Les choses ont bien changé depuis l’époque où le patron de Ford, soucieux de dégager un maximum de bénéfices, proposait d’augmenter le salaire de ses travailleur-se-s pour qu’ils puissent contribuer à  l’écoulement de la production en s’achetant une voiture de leur usine. On pourrait croire qu’il n’y a plus rien avoir entre le rapport salarial qui liait les grandes entreprises industrielles à leurs travailleur-se-s et celui qui lie aujourd’hui par exemple, la STIB aux travailleurs sans papiers qui rénovent une station de métro via une entreprise sous-traitante ou celui que Deliveroo entretient avec les jeunes cyclistes qui transportent les repas chauds ou encore celui d’une travailleuse de titre-services avec les personnes dont elle nettoie les toilettes.

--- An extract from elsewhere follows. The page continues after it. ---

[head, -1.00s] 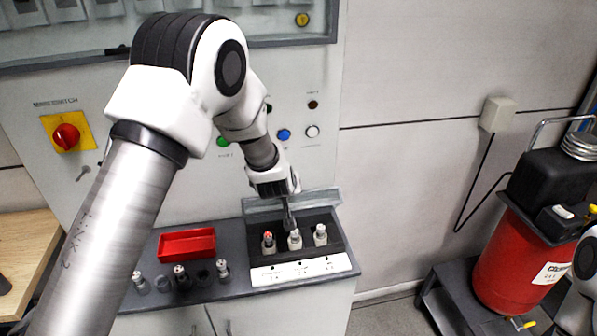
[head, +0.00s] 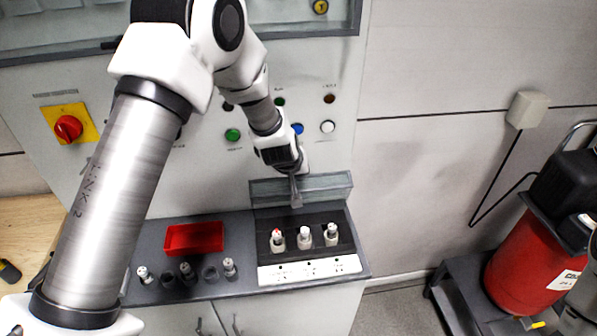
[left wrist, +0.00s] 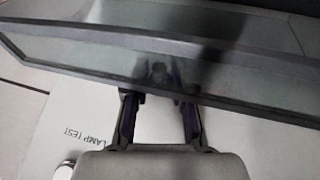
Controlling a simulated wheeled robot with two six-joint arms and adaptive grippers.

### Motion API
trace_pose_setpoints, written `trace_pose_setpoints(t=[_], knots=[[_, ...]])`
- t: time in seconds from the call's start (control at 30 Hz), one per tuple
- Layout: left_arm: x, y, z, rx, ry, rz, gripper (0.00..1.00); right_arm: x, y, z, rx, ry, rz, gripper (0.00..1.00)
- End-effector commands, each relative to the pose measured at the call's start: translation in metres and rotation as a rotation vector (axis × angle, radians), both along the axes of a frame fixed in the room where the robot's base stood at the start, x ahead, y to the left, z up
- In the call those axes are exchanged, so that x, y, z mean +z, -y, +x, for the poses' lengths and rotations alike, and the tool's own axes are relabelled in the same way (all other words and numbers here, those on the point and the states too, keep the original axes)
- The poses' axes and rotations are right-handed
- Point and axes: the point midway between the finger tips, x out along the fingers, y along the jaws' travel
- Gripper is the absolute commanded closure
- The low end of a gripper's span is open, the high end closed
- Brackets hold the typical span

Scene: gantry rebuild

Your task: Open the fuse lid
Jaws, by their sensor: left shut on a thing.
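The fuse lid (head: 328,187) is a clear grey-framed panel standing raised along the back of the dark fuse box (head: 345,236). In the left wrist view, the lid's dark frame (left wrist: 60,58) crosses the picture at a slant. My left gripper (head: 296,202) is at the lid's front, near its middle, shut on it. In the left wrist view its two fingers (left wrist: 159,102) meet the frame's lower edge; their exact contact is hard to see. Three fuses, a red-topped one (head: 277,241), a middle one (head: 305,238) and a right one (head: 331,235), stand below. My right gripper is not seen.
A red tray (head: 194,238) and several loose fuses lie left of the box on the grey ledge. Behind are panel buttons, including a white one (head: 327,127), and a red switch (head: 68,128). A red tank (head: 520,275) stands at right. The floor between is free.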

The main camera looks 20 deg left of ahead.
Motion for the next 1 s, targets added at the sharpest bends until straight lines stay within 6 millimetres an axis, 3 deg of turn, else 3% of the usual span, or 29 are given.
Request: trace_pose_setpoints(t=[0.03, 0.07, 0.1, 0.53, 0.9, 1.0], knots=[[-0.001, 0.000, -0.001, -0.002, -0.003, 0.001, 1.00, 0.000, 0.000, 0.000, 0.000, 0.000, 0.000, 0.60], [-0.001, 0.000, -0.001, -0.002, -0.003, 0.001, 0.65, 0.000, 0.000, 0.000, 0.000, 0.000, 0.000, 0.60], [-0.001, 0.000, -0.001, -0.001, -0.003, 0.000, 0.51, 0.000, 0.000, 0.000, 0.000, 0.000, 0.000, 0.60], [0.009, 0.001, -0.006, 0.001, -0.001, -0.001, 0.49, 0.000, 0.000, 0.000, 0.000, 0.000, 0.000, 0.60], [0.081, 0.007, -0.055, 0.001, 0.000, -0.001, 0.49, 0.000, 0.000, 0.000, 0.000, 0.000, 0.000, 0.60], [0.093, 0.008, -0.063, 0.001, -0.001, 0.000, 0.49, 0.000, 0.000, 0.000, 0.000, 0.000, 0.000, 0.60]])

Ce serait oublier que le capitalisme est monstrueusement créatif. Il se transforme en imposant une remise en question perpétuelle du mouvement ouvrier et de ses modes d’intervention. Fini l’adversaire patronal bien identifié, fini de se soucier des capacités de consommation des travailleur-se-s, fini les  rands collectifs de travail où l’action collective pouvait démarrer à partir d’un incident, comme une  allumette peut mettre le feu aux poudres. Et, si l’on n’y prend garde, fini le droit du travail. Mais ne nous trompons pas, le capitalisme industriel n’est pas un paradis perdu. Il n’était pas le « bon », à opposer au capitalisme «sauvage» qui serait à l’œuvre de nos jours. L’enjeu actuel n’est pas de retourner dans un passé idéalisé, mais de comprendre et de combattre ce système économique multiforme. Pas seulement à partir d’un travail théorique, mais concrètement à partir de l’action et du terrain, en organisant celles et ceux qui le subissent de plein fouet.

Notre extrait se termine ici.